**TASK OBJECTIVE**:
Each line in the entries below that holds the string "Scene" is to be listed.
----- INPUT -----
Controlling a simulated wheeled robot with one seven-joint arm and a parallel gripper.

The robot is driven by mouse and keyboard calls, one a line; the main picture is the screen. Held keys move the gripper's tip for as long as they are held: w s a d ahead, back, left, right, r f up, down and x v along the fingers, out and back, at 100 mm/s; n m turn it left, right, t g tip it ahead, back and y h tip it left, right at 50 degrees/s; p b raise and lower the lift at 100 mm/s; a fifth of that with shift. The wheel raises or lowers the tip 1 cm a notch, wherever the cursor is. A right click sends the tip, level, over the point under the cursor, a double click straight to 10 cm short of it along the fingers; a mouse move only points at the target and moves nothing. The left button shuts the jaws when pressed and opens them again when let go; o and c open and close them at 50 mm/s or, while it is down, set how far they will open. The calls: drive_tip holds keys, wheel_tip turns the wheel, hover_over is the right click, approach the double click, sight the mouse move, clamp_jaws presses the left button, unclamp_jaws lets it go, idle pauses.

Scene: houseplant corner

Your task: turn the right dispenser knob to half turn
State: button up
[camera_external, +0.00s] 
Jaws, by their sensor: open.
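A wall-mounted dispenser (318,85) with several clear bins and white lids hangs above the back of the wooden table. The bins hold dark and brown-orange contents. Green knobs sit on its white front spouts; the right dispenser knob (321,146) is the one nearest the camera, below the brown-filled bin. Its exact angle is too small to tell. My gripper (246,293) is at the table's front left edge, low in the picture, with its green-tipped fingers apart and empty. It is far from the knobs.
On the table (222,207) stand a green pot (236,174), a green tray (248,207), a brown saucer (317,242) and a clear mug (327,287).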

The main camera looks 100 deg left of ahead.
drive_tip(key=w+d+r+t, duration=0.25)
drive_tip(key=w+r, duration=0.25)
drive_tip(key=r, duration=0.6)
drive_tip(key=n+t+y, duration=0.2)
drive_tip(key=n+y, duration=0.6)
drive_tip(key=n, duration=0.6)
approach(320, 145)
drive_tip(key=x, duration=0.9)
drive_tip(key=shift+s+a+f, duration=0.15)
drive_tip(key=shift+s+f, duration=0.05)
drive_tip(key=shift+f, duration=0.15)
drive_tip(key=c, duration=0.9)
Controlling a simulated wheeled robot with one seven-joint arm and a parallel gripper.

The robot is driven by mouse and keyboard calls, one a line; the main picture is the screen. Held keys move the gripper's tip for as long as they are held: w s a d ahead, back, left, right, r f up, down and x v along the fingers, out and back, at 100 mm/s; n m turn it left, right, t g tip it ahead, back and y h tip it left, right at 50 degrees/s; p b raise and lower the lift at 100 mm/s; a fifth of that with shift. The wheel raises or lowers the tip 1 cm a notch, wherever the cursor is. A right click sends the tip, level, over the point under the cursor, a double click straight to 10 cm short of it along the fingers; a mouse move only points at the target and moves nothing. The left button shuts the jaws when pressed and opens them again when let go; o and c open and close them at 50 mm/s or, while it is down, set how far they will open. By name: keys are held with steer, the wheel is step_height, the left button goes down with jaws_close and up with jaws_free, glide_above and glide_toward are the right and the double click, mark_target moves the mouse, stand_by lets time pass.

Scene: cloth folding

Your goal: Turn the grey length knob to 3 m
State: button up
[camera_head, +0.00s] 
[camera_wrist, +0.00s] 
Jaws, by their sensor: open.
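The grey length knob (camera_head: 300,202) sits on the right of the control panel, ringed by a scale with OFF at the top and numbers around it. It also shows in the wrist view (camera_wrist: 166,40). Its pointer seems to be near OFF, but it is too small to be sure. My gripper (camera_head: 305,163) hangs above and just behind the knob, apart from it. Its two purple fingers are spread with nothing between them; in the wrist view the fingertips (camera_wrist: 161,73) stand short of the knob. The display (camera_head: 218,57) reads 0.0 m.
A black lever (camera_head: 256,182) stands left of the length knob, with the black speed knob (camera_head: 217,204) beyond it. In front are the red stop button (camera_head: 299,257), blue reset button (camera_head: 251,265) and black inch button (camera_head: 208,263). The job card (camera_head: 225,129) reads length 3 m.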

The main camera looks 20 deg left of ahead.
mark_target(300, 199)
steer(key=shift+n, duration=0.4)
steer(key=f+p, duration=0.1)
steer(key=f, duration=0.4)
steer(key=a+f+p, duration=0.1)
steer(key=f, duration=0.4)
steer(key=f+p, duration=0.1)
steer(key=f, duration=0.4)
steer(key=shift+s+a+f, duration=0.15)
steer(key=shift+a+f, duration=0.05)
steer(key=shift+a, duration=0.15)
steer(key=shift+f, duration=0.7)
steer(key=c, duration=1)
-----
**THE RESULT**:
Scene: houseplant corner
Scene: cloth folding

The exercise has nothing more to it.